Leaving out all pictures, reproduce the entries below exactly, from the first line through the line that contains "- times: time".

* Start EXERCISE INPUTS *

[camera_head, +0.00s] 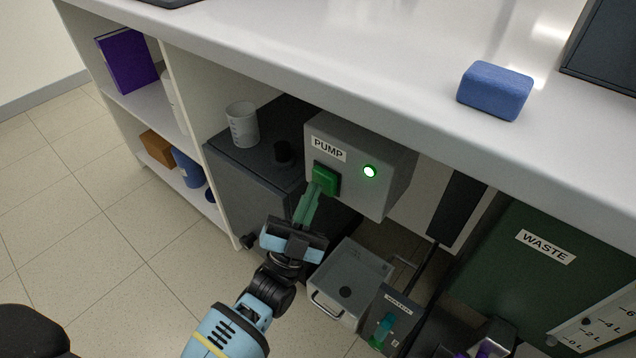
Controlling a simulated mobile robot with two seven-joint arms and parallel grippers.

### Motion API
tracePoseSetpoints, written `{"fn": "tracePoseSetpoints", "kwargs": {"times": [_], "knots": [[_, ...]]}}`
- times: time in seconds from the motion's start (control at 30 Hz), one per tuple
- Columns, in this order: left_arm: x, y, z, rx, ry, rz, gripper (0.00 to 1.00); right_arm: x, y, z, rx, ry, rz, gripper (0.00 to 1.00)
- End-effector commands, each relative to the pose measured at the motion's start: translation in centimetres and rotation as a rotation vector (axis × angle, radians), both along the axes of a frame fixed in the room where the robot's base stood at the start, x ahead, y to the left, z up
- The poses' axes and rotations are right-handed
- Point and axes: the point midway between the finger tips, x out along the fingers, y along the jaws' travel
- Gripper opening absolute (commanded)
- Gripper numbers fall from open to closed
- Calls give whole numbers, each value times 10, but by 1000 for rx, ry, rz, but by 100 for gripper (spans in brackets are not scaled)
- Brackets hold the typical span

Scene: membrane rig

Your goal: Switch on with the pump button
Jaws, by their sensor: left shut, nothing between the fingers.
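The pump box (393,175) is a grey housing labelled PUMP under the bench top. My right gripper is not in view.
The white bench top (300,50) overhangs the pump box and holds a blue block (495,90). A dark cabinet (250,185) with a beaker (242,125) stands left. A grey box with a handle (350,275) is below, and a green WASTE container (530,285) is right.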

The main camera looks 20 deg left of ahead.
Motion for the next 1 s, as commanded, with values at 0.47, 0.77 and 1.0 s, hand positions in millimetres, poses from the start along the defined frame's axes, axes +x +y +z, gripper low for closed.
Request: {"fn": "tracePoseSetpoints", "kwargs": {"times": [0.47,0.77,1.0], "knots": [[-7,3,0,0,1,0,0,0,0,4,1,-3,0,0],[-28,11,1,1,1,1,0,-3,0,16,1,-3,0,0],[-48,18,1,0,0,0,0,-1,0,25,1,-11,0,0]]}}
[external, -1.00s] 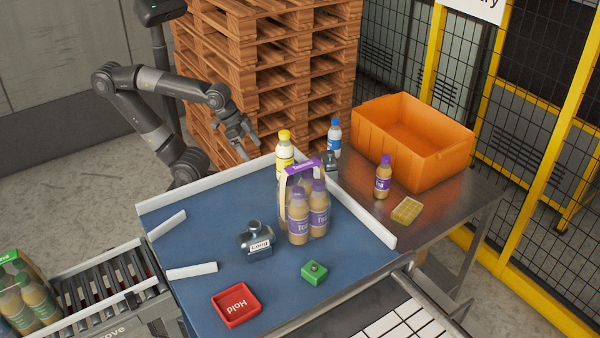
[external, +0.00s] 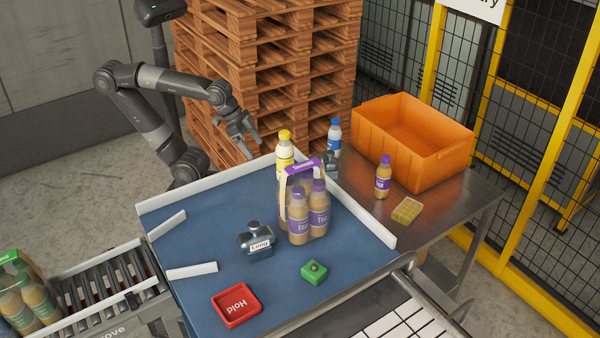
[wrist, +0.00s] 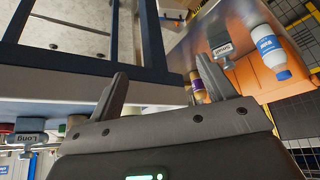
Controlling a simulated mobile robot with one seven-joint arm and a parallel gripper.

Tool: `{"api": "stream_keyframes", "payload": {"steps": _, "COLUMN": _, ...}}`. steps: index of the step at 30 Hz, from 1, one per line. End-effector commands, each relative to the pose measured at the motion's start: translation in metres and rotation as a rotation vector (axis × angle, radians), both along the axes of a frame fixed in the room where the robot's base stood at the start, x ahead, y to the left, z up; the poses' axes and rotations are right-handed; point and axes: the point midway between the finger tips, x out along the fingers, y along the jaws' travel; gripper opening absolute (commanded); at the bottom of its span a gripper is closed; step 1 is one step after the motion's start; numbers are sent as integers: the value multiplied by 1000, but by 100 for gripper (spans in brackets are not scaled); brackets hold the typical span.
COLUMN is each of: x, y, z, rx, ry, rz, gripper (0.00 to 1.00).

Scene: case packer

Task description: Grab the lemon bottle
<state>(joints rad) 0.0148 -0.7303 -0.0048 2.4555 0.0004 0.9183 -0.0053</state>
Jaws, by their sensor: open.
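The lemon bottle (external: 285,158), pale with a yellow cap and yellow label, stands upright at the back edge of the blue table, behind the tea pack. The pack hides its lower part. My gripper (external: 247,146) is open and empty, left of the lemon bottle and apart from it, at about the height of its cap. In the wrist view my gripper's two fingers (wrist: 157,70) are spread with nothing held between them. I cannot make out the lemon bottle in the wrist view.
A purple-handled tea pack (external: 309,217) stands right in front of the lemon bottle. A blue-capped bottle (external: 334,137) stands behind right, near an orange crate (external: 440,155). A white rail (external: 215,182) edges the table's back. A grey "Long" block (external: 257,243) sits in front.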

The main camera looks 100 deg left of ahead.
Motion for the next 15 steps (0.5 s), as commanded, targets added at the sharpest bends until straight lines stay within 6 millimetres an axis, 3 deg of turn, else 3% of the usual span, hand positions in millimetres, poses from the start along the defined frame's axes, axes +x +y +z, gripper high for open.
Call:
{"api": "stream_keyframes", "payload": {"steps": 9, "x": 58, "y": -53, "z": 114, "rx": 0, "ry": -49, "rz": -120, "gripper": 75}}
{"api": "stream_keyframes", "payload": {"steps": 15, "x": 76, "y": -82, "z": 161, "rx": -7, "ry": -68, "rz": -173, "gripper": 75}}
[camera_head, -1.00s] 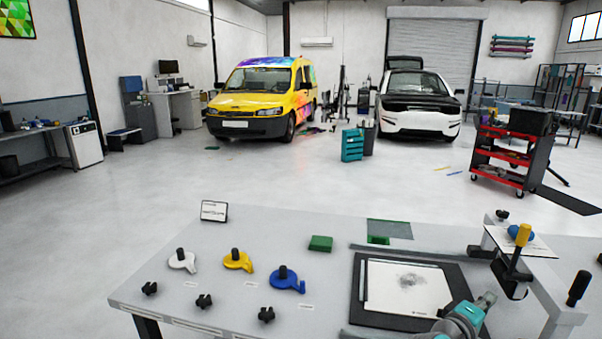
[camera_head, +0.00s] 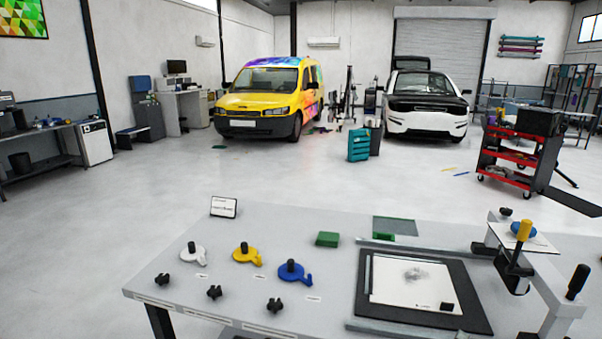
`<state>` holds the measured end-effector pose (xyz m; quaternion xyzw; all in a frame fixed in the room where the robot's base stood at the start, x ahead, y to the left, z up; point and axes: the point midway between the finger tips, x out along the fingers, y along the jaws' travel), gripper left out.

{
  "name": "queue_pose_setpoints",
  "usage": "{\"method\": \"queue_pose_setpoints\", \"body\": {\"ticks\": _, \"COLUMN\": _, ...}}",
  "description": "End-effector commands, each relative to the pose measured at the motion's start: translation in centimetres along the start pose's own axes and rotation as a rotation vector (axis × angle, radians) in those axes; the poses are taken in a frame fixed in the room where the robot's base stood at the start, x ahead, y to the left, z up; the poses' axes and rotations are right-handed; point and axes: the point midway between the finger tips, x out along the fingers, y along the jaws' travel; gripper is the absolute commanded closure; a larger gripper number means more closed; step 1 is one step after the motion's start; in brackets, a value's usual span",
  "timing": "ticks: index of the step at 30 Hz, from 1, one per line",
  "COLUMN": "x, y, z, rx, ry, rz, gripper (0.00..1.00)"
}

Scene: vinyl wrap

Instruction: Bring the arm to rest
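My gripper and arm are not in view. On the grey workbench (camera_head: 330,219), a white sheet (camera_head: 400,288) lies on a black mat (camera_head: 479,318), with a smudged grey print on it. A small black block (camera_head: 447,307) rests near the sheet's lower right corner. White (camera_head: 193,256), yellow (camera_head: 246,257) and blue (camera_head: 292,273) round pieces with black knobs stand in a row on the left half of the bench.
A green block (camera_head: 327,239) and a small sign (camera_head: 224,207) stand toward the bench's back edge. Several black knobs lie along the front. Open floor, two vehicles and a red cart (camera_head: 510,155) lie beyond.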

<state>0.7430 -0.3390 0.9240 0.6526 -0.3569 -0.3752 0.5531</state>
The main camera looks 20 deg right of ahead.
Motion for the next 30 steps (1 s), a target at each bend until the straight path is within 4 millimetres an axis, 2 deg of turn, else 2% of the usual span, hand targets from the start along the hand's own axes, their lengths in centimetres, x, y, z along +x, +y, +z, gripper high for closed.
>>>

* End EXERCISE INPUTS *

COMPLETED EXERCISE:
[camera_head, +0.00s] 
Controlling a simulated mobile robot with two seven-joint arms and parallel grippers.

### Motion API
tracePoseSetpoints, written `{"fn": "tracePoseSetpoints", "kwargs": {"times": [_], "knots": [[_, ...]]}}`
- times: time in seconds from the motion's start (control at 30 Hz), one per tuple

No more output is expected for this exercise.